** Objective **
Count how many lines of the material below have the word "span" and give only the number.

** Given data **
>>>>

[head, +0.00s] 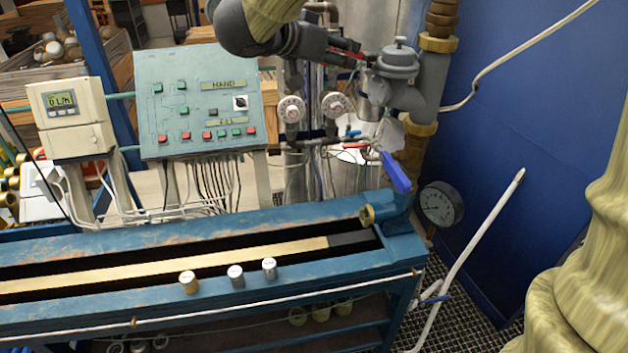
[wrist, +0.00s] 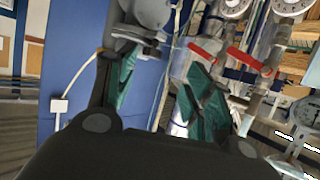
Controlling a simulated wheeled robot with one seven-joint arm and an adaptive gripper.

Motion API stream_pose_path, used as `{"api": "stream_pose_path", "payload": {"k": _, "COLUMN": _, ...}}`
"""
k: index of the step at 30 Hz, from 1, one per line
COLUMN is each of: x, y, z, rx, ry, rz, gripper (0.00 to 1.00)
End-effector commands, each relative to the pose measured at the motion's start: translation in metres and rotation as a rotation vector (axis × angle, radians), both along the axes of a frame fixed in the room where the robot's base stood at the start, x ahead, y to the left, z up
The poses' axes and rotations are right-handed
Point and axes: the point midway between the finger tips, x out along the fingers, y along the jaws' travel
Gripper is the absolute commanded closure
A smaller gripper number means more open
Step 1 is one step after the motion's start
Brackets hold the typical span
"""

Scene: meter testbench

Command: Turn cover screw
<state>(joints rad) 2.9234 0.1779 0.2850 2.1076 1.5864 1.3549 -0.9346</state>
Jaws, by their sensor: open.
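A grey round housing (head: 396,66) with a flanged lid and a small cover screw (head: 399,42) on top stands on the vertical pipe at the upper right of the head view. My gripper (head: 356,58) is just left of this housing, near lid height, with its fingers pointing toward it. In the wrist view my gripper (wrist: 160,92) shows two green-padded fingers spread apart with nothing between them. Part of the grey housing (wrist: 152,12) shows at the top, beyond the left finger. I cannot tell whether the finger touches it. The cover screw is not clear in the wrist view.
Two round gauges (head: 291,109) and pipes stand below my gripper. Red-handled valves (wrist: 205,52) are close to the right finger. A blue-handled valve (head: 396,172) and a pressure gauge (head: 440,203) are lower. The blue bench (head: 130,247) holds several small cylinders; a control panel (head: 198,100) stands behind.

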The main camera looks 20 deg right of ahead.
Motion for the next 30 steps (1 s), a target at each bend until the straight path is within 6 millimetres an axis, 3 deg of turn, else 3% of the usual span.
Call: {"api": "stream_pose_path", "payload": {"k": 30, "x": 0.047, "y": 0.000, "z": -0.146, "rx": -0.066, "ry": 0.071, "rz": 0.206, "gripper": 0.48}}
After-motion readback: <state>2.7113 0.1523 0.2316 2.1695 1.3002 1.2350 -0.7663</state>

<<<<

** Response below **
2